Consensual Living is a philosophy, or collection of principles, by which families get along together without coercion, addressing everybody’s needs on an equal basis. The basic principles as I understand them are equality, trust and self determination.
A comment on one of my recent posts about grieving stuck in my mind. Evan wrote that an experience like losing a parent changes the person you are. I started to wonder about the various changes that have happened in my life that were not only life changing but really changed in a substantial way the person I am.
Although my initial family situation provided some stiff competition, becoming a parent nonetheless came top of the list. This was a real case of being able to take a before and after photo, on mental, emotional and spiritual levels. Becoming a parent was very much like starting all over again myself and working out in various ways, some intuitive, some involving research and new relationships, what the important things in life are and how to cultivate them, nurture them, and just not squash them!
I have only recently, over a decade into the journey, discovered something called Consensual Living, a philosophy, or collection of principles, by which families get along together without coercion, addressing everybody’s needs on an equal basis. The basic principles as I understand them are equality, trust and self-determination. Regardless of age.
A scary thought conjuring up nightmares of kids who eat nothing but ice cream all day, never wash, run out in traffic just because they feel like it and spend the day beating each other up as their own personal problem solving measure? A middle class hippie utopia producing as an end product an adult who is totally unsuited to living in the “real world”?
Or a truly refreshing alternative to a world in which parents pile heaps of stress upon themselves in an attempt to take total responsibility for the lives of several completely different people, to work out what is best for them, often based on what “result” we wish to achieve in the future, and make sure that this ideal of ours is implemented through manipulation (praise and punishments, carrot and stick) or out and out dictatorial control (not a model we tend to wish for in the “real world”!).
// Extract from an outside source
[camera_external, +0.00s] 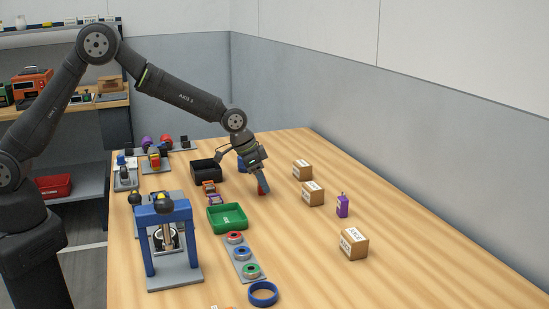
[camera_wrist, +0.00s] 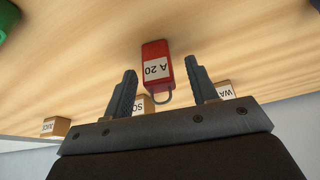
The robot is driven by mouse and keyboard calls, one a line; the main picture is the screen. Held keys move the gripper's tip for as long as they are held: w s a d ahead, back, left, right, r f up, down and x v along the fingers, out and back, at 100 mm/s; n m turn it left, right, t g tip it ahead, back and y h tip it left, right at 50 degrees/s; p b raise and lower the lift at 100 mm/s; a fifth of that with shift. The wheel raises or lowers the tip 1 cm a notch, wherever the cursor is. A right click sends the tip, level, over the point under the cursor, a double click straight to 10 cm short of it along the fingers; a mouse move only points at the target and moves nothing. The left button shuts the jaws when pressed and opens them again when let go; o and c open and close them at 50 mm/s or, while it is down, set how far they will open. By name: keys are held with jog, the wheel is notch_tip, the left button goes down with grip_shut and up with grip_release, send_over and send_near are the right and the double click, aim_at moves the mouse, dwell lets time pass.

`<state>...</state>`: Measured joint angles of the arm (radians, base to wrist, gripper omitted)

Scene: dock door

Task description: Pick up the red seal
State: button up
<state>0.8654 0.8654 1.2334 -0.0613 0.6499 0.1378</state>
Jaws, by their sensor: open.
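The red seal (camera_wrist: 155,56) is a small red block with a white label reading "A 20" and a grey wire loop at one end. In the wrist view it lies just beyond and between my fingertips, apart from both. My gripper (camera_wrist: 160,82) is open and empty, with one finger to each side of the seal's loop end. In the external view the seal (camera_external: 262,188) shows as a small red patch at my gripper (camera_external: 262,180), low over the table; the rest of it is hidden there.
Three cardboard boxes (camera_external: 354,244) and a purple seal (camera_external: 342,206) stand to the right on the wooden table (camera_external: 420,265). A green tray (camera_external: 227,218), a black bin (camera_external: 206,171), a blue press (camera_external: 165,240) and a strip of coloured rings (camera_external: 243,257) are to the left.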

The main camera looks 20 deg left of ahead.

The ideal may be more or less dependent on our dominant culture — the final product may for example be someone who is rich and famous, or who has a great career, or it may be more carefully thought out and original, but the methods are the same. And whatever else they create, they certainly create resistance, conflict and pressure — mostly inside the parent who takes on the role of God.
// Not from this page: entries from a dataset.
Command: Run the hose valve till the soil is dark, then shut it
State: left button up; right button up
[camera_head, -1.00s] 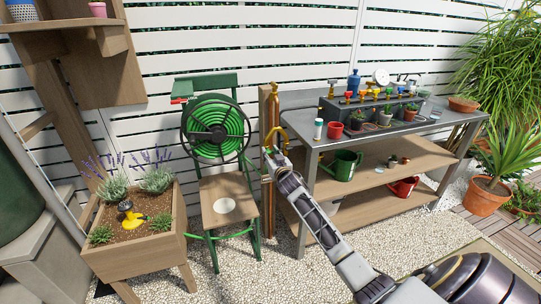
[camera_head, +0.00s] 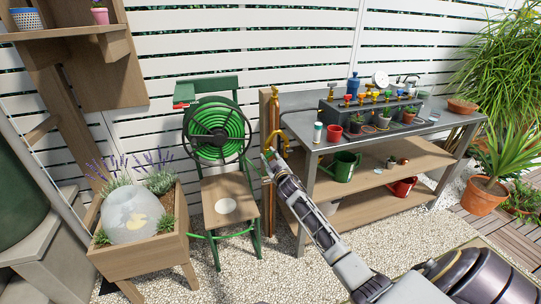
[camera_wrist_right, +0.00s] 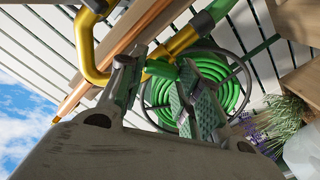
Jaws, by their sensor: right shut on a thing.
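My right gripper (camera_head: 269,156) is at the brass tap (camera_head: 276,125) on the wooden post, shut on the hose valve. In the right wrist view, the fingers (camera_wrist_right: 156,72) close around its green part (camera_wrist_right: 160,68), beside the yellow pipe; the fingers partly hide it. A whitish, see-through dome of spray (camera_head: 132,215) stands over the planter box (camera_head: 150,258). The yellow sprinkler shows faintly inside it. The soil (camera_head: 165,233) shows brown at the dome's edge; under the dome its shade is hard to tell. My left gripper is not in view.
A metal bench (camera_head: 300,125) with pots and a green watering can (camera_head: 343,167) stands close on the right. Gravel (camera_head: 240,275) in front is clear.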

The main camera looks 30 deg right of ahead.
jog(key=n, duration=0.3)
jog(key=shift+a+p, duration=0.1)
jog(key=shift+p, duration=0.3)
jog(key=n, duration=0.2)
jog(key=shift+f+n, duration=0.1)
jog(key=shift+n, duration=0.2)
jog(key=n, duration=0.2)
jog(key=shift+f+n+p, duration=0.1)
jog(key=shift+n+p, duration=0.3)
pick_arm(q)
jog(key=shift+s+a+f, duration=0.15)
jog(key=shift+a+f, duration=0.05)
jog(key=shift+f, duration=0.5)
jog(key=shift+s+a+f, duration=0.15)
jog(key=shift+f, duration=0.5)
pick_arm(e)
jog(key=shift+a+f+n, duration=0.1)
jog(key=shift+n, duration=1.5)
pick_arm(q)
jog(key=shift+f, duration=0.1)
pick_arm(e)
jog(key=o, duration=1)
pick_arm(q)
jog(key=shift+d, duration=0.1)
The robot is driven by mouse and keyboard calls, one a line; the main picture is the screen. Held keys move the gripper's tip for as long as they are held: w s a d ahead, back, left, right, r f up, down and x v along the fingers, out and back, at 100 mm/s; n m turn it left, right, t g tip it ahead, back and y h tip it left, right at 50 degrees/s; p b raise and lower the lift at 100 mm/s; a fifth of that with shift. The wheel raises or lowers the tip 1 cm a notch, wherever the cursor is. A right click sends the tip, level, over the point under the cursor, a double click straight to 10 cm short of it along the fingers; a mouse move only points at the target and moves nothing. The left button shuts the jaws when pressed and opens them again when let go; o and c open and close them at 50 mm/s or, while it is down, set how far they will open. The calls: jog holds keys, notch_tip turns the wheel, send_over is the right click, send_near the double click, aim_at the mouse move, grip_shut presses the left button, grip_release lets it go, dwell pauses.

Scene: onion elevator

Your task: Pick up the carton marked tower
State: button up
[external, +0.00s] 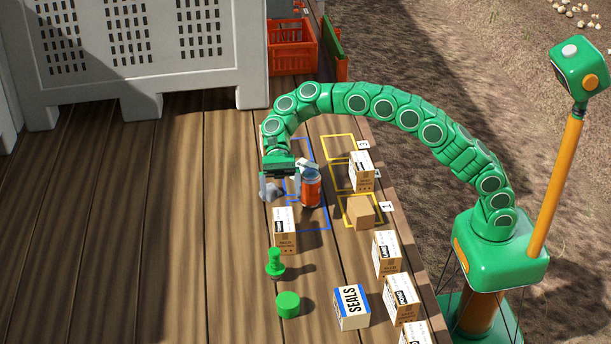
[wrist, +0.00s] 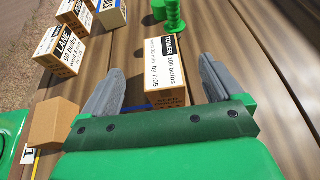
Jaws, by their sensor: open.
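The carton marked tower (wrist: 167,62) shows upright ahead of my gripper in the wrist view, its white label facing up the picture's middle. In the external view what looks like the same carton (external: 285,230) stands on the planks at the near edge of the blue outline. My gripper (external: 279,194) is open, its fingers pointing down just behind the carton. In the wrist view the carton appears between the two grey fingers, with gaps on both sides. Whether the fingers reach around it is unclear.
An orange can (external: 311,188) stands close right of my gripper. A green stamp-like piece (external: 275,264) and green cylinder (external: 288,305) stand in front of the carton. A SEALS box (external: 352,308), a plain carton (external: 360,212) and a LANE carton (wrist: 60,48) stand rightward. Planks leftward are clear.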

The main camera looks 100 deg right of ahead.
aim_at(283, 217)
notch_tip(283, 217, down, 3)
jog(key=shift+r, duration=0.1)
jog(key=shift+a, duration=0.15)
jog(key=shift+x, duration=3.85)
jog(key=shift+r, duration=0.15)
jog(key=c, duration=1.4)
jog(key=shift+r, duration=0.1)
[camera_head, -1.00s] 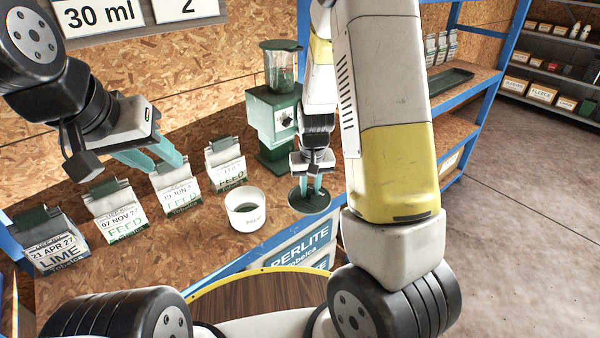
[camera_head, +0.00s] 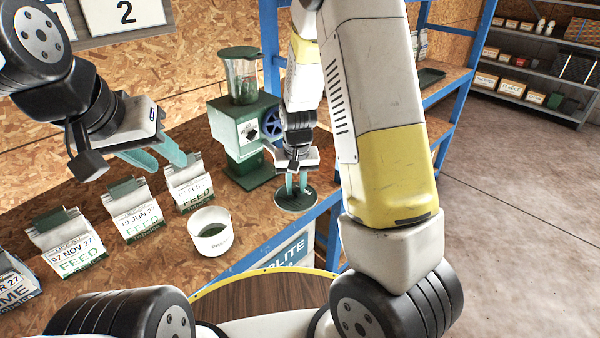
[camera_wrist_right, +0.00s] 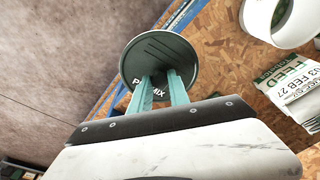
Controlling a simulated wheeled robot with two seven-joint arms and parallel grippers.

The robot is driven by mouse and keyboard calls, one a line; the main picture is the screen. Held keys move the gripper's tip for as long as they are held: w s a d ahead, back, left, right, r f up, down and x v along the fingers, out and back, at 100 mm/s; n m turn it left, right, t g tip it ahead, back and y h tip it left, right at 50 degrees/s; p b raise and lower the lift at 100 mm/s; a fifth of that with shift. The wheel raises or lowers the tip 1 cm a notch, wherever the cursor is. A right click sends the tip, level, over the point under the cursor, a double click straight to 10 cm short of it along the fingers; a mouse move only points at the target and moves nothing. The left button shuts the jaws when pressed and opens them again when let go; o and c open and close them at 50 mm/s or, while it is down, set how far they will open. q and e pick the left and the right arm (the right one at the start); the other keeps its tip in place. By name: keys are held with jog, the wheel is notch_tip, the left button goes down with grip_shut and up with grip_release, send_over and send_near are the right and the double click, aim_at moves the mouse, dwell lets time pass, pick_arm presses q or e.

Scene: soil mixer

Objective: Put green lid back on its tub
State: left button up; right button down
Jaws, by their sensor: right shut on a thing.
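The round green lid (camera_head: 296,201) is at the bench's front edge, right of the tub. It also shows in the right wrist view (camera_wrist_right: 160,62), with white lettering partly covered by my fingers. My right gripper (camera_head: 297,186) is shut on the lid from above; I cannot tell whether the lid touches the bench. The white tub (camera_head: 210,232) stands upright and uncovered on the bench, with dark contents inside. Its rim also shows in the right wrist view (camera_wrist_right: 282,20). My left gripper (camera_head: 163,160) is open and empty, above the feed bags and left of the tub.
Several feed bags (camera_head: 131,212) stand in a row left of the tub. A green mixer machine (camera_head: 243,135) with a clear hopper and blue wheel stands behind the lid. A blue shelf post (camera_head: 270,50) rises behind my right arm. Bare bench lies between tub and lid.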

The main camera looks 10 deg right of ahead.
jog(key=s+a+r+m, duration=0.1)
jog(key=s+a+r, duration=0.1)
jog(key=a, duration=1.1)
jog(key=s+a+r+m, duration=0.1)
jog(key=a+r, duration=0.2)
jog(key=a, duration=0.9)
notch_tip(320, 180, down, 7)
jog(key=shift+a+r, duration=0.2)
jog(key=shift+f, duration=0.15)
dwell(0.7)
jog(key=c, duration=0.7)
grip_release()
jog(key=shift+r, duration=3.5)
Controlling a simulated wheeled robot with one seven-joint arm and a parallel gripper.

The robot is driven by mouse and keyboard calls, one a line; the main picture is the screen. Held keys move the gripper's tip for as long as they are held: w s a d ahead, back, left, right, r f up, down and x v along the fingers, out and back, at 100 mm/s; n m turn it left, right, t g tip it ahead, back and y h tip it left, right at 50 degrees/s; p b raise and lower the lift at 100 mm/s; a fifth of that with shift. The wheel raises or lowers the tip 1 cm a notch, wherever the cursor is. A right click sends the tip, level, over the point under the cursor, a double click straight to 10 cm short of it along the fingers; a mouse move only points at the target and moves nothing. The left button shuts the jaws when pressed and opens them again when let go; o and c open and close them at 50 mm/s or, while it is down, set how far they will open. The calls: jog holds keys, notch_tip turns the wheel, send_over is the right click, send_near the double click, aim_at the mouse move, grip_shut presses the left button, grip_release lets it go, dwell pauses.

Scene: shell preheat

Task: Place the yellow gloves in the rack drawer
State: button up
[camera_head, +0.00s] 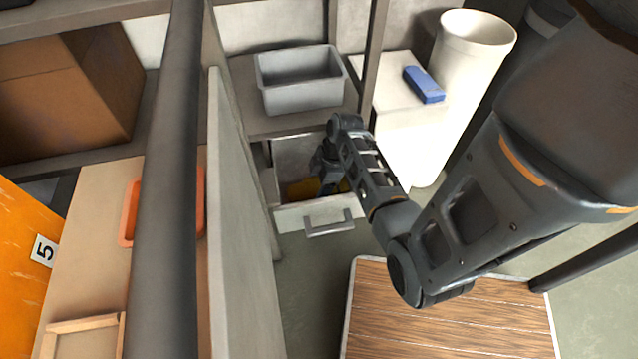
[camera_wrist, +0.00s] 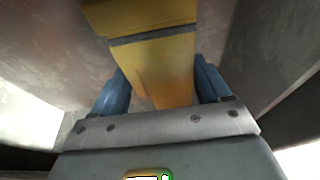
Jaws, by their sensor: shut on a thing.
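The yellow gloves (camera_wrist: 165,65) are between the two blue fingers of my gripper (camera_wrist: 160,88) in the wrist view. My gripper is shut on them. The drawer is pulled out and has a pale front with a grey handle. In the wrist view, grey drawer walls surround the gloves. I cannot tell whether the gloves touch the drawer bottom.
A grey bin (camera_head: 300,82) stands on the shelf above the drawer. To its right are a white cabinet (camera_head: 392,125), a blue box (camera_head: 424,85) and a white cylinder (camera_head: 470,60). A grey panel (camera_head: 240,210) stands left of the drawer. A wooden-topped platform (camera_head: 450,315) lies in front.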

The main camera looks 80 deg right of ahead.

My own superficial understanding of consensual living with its emphasis on finding a mutually agreeable solution to all conflicts, based on individuals being aware of and expressing their needs (i.e., being enabled to do so and not terrified) within the home, is that this is likely to “produce” adults who are superbly equipped for life in the “real world” just as long as they don’t live in a dictatorship — although they will have difficulties getting along with people who are not open to flexible approaches. But should we really adjust ourselves to be able to survive the worst rather than to create the best?
It is a big leap of faith, or rather trust, that a mutually agreeable solution is always possible. In theory we might even agree, but when developmental stages come into play and we have a toddler being extremely forthright about their needs at the expense of everyone else’s, it is a lot harder. We need to take a deep breath, jump, and be creative. Trust that other people have input which is just as useful as yours, experience that is just as relevant to the situation, which is after all being created by everyone together. Letting go of the attitude of having to be in control, and of having to be right (while not losing the responsibility for the physical safety of the younger ones) frees a tremendous amount of energy for joy, connection and finding solutions.
Am I ultimately concerned with finding real solutions, connections and joy, or am I concerned with being right and what other people think of me? Am I looking for the praise and avoiding the punishments myself?
I found these questions, and this most practical of philosophies for life, really inspiring. I realised that I was intuitively using it in many ways myself. I do find that I am quite capable of using any conceptualised set of rules, once given a name, as another external authority which can bash me over the head if I put a foot wrong, so I am certainly not going to try and be a real adherent — I am often too tired, overloaded, impatient and selfish to be open to the approach, and our family throws up a mix of different styles anyway, which is just fine by me.
But I love the emphasis on finding what works for all of us, right now, trusting that we will always be able to find solutions in the future too, and the insistence on fundamental equality and self-determination for everybody, which can only be worked out in conditions of freedom from fear.